さらに「スシロー」でも1月下旬に、少年が醤油ボトルの注ぎ口や湯飲みを舐めまわす動画がInstagramのストーリーに投稿された。この動画も瞬く間にネット上で拡散し、少年の通う学校や名前を特定する動きに発展した。

同じような被害は回転寿司チェーンだけではなかった。北九州市のうどんチェーン店「資さんうどん」も、若い男性客が卓上の天かすを共用スプーンで食べる動画がTikTokに投稿された。さらに同時期には、「セブン-イレブン」でアルバイトの女性2人がレジ前ケースに陳列されたポテトをかじってふざける動画が拡散。この動画も元はInstagramのストーリーに投稿されたという。

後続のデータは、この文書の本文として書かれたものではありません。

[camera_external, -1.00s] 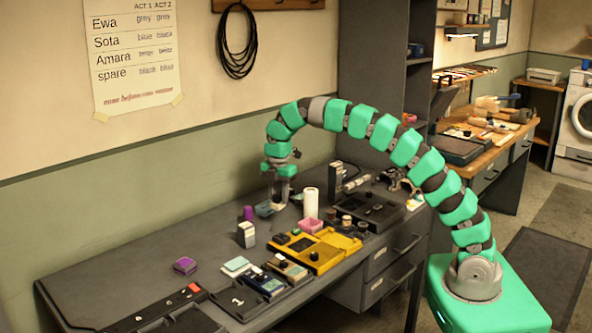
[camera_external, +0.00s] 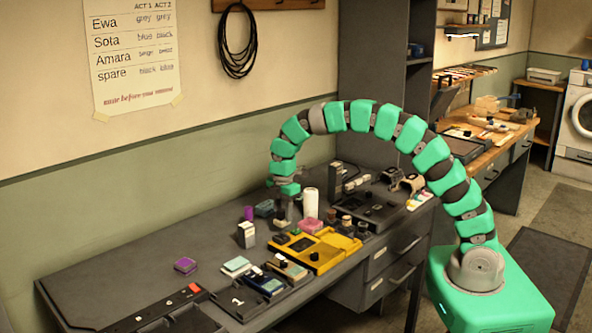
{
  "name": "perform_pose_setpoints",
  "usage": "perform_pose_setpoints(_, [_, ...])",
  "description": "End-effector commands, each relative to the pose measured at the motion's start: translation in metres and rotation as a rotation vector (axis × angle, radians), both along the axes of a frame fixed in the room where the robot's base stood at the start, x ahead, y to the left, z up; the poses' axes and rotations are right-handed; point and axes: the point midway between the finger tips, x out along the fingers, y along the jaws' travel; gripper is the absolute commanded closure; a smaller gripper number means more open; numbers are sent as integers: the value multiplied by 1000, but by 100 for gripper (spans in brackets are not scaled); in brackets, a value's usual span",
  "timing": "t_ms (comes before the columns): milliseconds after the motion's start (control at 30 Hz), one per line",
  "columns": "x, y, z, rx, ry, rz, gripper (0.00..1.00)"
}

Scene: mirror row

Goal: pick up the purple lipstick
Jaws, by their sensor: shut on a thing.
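My gripper (camera_external: 282,219) points down at the table top, left of a white cylinder (camera_external: 310,203). It is shut on something small, which I cannot make out because the fingers and nearby things cover it. A small purple cylinder (camera_external: 249,213) stands upright on the table to the left of the gripper, apart from it; I cannot tell whether it is the purple lipstick. A blue-grey open box (camera_external: 264,209) stands between that cylinder and the gripper.
A white and grey carton (camera_external: 246,235), a pink box (camera_external: 311,226) and a yellow tray (camera_external: 318,256) stand close in front of the gripper. A purple box (camera_external: 185,265) lies farther left. The table (camera_external: 110,268) is clear at its left back.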

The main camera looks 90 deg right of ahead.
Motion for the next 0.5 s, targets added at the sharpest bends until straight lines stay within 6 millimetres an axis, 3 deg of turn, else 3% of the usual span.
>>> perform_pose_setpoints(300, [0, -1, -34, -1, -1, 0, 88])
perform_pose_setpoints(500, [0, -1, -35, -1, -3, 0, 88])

飲食店が最も大切にする“安心安全”を脅かす数々の迷惑動画。しかし、企業側も泣き寝入りするわけではない。迷惑行為を行った本人から謝罪を受けるも被害届を出すといった毅然な姿勢を示し、防止策に乗り出している。

一方、こうした迷惑動画が炎上する背景には“ある共通点”が。いずれもTikTok やInstagramのストーリーに投稿された後に、Twitterに転載され拡散する傾向にあるのだ。10年ほど前はTwitterに不適切動画の投稿が相次ぎ、“バカッター”とのネットスラングが浸透。2013年の「ネット流行語大賞」で4位にランクインしたほどだった。

■「友達にも教えようとする感覚で投稿してしまっている」

時代の移り変わりとともに、炎上する過程も変化しつつある昨今。第3者に転載される可能性があるにも拘わらず、なぜ迷惑動画を投稿してしまうのだろうか?

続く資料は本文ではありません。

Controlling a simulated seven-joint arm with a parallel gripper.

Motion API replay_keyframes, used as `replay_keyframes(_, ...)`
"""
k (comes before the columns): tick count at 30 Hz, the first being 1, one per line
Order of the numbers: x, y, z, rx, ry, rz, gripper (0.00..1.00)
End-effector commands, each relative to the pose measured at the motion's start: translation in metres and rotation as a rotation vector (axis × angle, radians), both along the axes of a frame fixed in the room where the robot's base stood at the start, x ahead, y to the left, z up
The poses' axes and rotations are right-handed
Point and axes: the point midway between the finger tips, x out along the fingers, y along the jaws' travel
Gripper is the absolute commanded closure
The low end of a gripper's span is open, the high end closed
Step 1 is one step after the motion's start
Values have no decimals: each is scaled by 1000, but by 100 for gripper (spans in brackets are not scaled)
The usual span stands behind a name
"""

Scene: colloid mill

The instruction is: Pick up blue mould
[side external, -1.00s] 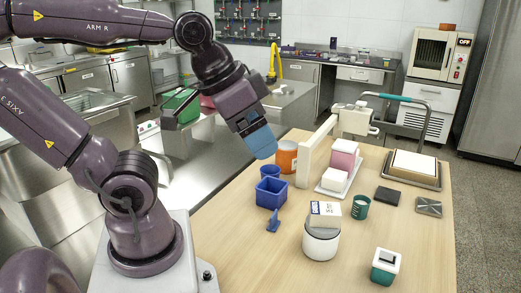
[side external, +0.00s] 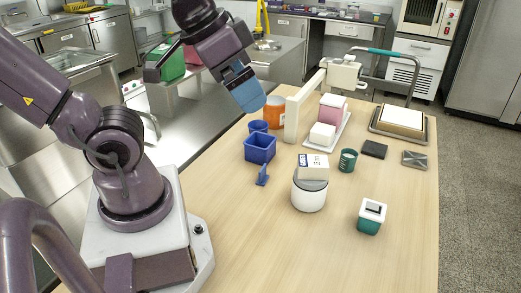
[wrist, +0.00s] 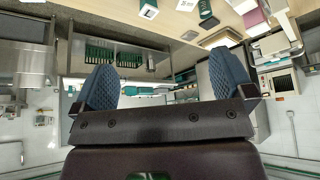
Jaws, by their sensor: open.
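A blue square open-topped container (side external: 260,152), which looks like the blue mould, stands on the wooden table near its left edge. A smaller round blue cup (side external: 258,126) stands just behind it, and a small blue piece (side external: 262,176) lies in front. My gripper (side external: 252,108) hangs in the air above and behind the blue container, apart from it, beside the orange tub. In the wrist view my gripper (wrist: 163,62) shows two blue padded fingers spread apart with nothing between them. The blue container does not show clearly in the wrist view.
An orange tub (side external: 275,113) and a cream upright frame (side external: 292,120) stand behind the blue container. A white pot with a box (side external: 309,194) stands to its right, with a green-and-white container (side external: 372,217) farther right. The table's front (side external: 260,250) is clear.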

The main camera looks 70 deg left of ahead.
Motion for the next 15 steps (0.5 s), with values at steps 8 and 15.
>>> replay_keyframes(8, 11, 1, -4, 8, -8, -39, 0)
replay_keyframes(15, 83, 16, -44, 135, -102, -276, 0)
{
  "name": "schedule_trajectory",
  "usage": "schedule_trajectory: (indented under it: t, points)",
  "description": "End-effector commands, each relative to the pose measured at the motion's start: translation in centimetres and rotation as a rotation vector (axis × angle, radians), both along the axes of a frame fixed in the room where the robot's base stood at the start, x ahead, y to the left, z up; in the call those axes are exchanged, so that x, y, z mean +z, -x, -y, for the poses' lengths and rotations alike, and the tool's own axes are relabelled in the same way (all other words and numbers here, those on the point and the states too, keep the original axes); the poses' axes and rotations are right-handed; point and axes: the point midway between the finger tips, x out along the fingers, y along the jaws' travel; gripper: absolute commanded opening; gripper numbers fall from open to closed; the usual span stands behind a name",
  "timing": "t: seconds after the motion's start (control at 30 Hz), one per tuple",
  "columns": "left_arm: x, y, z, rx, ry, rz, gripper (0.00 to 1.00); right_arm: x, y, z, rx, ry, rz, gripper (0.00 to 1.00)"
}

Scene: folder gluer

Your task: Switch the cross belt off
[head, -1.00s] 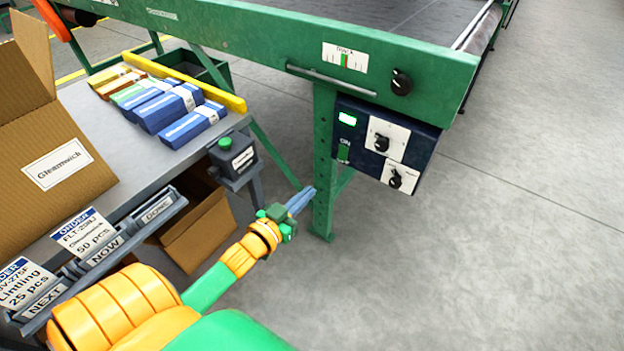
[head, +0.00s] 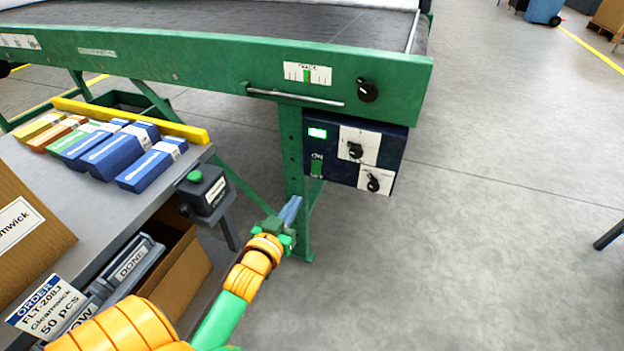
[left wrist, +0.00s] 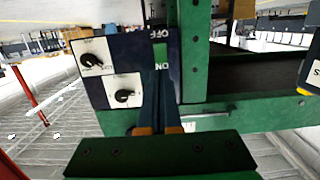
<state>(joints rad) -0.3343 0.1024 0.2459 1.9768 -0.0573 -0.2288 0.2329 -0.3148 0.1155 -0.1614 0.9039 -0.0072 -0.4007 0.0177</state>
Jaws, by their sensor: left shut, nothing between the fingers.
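The dark blue control box (head: 335,184) hangs under the green conveyor frame. Its left part has a lit green display (head: 317,133) and, below it, a green switch (head: 317,168) with ON above. In the upside-down left wrist view, the switch (left wrist: 160,50) shows green between OFF and ON. My left gripper (head: 293,203) is shut and empty, below and left of the switch in the head view, in front of the green leg. In the left wrist view its fingers (left wrist: 161,90) point toward the switch and partly cover the box. Contact cannot be told. My right gripper is out of view.
Two black knobs on white plates, upper (head: 355,150) and lower (head: 373,183), sit right of the switch. Another knob (head: 367,90) is on the frame.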

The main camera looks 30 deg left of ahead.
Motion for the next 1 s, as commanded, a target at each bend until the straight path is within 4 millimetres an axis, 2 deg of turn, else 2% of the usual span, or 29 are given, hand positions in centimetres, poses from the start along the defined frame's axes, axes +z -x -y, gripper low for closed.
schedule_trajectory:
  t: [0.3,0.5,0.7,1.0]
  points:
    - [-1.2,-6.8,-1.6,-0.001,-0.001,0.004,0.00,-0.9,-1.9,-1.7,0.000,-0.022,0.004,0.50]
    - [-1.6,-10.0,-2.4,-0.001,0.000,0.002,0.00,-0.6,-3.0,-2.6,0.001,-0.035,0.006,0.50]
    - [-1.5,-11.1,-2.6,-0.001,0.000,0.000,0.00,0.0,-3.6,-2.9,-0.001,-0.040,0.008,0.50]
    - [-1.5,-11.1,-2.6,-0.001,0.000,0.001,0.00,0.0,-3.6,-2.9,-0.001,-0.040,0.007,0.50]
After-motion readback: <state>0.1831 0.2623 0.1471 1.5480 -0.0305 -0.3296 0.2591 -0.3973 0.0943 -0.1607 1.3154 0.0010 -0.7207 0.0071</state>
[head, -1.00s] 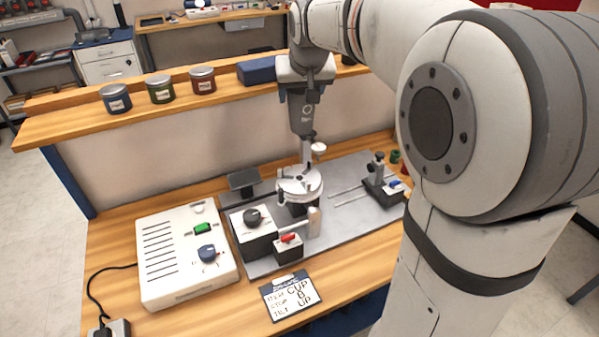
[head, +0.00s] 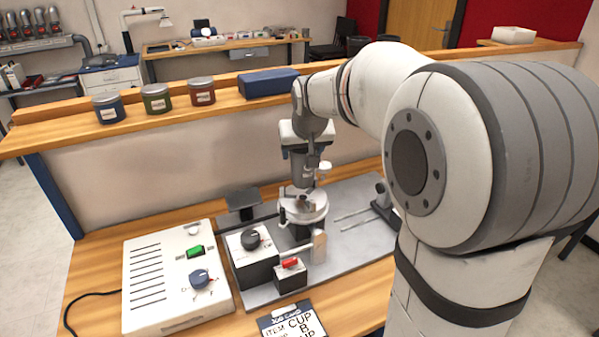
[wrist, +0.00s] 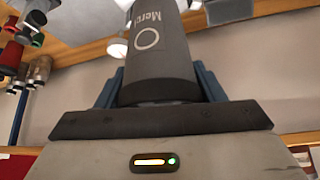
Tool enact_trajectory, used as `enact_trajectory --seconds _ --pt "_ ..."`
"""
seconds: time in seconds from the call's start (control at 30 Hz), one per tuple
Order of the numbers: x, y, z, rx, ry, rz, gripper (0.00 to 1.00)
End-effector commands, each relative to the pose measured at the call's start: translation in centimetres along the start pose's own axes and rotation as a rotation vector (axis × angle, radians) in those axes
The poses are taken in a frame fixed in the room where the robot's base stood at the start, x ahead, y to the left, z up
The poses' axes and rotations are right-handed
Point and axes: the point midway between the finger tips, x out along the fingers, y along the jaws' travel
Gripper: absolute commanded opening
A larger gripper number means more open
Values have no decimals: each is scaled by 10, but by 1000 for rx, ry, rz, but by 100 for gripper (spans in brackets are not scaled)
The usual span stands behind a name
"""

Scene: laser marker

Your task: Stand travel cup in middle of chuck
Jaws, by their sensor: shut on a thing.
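The travel cup (head: 304,168) is a dark grey cylinder with pale lettering and a ring mark. It also fills the middle of the wrist view (wrist: 158,62). My gripper (wrist: 160,88) is shut on it, with a blue finger on each side. In the head view my gripper (head: 304,150) points down and the cup hangs upright below it. The chuck (head: 303,212) is a pale round holder on the grey fixture plate. The cup is over the chuck, its lower end close above the jaws; I cannot tell whether they touch.
A small white round part (head: 323,173) stands close right of the cup. A white control unit (head: 170,280) is left. Jars and a blue case (head: 268,82) sit on the shelf behind.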

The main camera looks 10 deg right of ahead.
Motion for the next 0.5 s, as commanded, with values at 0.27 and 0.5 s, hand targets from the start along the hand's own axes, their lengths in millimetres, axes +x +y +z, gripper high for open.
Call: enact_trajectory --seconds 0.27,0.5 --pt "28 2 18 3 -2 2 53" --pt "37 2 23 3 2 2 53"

「最近では、TikTokやInstagramの方が若年層に親しみを持たれている傾向にあるます。しかも、自分のアカウントがバズるようであれば、収益化できる可能性が出てきますよね。今回炎上した若者たちが、そこまで考えていたかどうかはわかりませんが、“バズる作戦”としてはTwitterよりも利用比率が高く、親しみやすいTikTokやInstagramを選んだのだと思います」

こう語るのは、ITジャーナリストの渋井哲也氏。TikTokやInstagramが迷惑動画の温床となる背景について話を聞いた(以下、カッコ内は渋井氏)。

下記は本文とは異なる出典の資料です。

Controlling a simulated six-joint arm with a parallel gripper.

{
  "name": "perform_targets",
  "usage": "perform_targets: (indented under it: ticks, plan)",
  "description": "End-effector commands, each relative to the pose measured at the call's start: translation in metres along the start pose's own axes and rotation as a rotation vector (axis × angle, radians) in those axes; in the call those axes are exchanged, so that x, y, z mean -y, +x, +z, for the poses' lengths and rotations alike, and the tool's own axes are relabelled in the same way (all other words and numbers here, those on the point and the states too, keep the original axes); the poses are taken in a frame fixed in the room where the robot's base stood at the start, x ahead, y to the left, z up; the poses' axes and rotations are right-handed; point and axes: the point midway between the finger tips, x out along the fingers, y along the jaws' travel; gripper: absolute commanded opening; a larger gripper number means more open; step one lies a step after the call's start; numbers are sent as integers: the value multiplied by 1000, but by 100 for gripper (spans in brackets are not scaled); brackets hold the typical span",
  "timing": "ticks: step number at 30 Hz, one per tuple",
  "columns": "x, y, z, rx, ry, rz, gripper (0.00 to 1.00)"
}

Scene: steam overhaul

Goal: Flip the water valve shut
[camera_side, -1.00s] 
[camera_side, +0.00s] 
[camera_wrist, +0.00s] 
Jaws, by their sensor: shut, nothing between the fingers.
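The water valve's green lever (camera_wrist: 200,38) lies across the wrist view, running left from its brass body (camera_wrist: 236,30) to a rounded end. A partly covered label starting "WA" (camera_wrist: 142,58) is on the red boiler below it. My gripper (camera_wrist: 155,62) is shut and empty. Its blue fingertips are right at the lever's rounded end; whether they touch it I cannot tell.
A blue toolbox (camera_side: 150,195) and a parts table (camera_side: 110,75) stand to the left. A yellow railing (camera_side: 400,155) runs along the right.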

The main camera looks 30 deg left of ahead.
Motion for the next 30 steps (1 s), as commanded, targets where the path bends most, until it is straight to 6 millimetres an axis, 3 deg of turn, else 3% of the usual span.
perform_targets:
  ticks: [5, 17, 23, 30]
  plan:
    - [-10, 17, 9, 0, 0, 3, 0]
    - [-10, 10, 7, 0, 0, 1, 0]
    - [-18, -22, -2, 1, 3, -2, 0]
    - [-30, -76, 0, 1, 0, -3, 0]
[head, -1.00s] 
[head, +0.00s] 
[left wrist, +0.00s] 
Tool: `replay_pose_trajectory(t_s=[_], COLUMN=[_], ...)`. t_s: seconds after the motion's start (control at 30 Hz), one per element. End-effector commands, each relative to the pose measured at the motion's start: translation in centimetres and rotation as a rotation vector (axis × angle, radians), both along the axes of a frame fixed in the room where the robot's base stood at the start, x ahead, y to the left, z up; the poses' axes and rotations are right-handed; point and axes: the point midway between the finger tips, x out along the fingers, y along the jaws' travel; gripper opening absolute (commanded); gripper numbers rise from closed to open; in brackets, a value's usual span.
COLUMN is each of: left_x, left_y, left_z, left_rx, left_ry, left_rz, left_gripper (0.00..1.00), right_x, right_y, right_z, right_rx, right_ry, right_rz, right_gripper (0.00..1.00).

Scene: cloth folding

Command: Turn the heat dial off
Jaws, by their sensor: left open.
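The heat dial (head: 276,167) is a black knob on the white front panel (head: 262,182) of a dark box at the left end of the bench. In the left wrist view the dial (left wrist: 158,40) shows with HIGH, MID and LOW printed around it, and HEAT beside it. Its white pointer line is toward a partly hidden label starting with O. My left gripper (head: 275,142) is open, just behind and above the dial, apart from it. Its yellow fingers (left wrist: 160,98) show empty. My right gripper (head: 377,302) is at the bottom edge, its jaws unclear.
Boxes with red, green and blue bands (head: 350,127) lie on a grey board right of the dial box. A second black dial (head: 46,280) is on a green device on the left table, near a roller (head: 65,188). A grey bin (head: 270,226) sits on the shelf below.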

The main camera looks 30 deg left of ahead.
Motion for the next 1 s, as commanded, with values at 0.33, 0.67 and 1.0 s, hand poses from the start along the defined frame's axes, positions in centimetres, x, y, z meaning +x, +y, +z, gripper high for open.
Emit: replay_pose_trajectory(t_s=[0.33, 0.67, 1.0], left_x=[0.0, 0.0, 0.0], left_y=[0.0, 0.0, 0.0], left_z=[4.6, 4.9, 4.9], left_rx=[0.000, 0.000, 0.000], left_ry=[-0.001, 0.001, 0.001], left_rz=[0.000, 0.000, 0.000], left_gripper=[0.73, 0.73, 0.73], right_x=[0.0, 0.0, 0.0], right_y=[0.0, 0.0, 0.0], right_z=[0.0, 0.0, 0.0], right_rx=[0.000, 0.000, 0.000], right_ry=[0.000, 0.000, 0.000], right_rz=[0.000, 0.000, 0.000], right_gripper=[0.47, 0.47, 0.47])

TikTokやInstagramに投稿される迷惑動画は、ほとんどが「内輪ネタ」だという。渋井氏は「スマホがない時代にもこうした迷惑行為はあったと思います。スマホが登場したことで映像が残ってしまい、余計に可視化されているのでしょう」と指摘した上で、こう解説する。

「そもそも、内輪ネタの行為を撮影することは、その段階でおそらく罪悪感はないのでしょう。なおかつ意図的に撮影して楽しんでいることを、身の回りの友達にも教えようとする感覚で投稿してしまっている。ですので、“世界に向けて発信してやる”といった考えはないと思います。

TikTokやYouTubeでもそうですが、何か面白いネタを持っていなくても視聴者に働きかけることで話題になったり、『あなたのTikTok見ましたよ』と声をかけられたりするようになります。多くの若年層は、そういう風潮に慣れてしまっているんじゃないかと思います」

■“2次炎上”を利用する迷惑系YouTuberの影響も

“バズる”目的で投稿する動画の背景には、迷惑系YouTuberの存在も影響しているようだ。

「ネット上の“特定班”が動いて個人情報が晒される動きは、収益化につながっていると思います。炎上をネタに収益化を狙う迷惑系YouTuberが、学校などに突撃して撮影することがありますよね。物議を醸した元の出来事を“1次炎上”として、特定した人の元や場所に行くことやそれをネタにして動画配信することを“2次炎上”とすると、後者の方が意図的に収益化を狙っていると思います。

基本的に迷惑系YouTuberはネタになれば現場に行ったりネタにするので、今回のような迷惑行為をした若者たちは少なからず彼らの動画を見ていると思います。迷惑系YouTuberが存在しているわけだから、彼らと同じくらいに誰かに対してイタズラをしても、『別にいいじゃん』という感覚があるのかもしれません。あくまでも“ネタ作り”で、悪意はないのでしょう」

企業による毅然とした対応や報道が抑止力となり、“バズり”目的の迷惑行為がなくなることを願うばかりだ。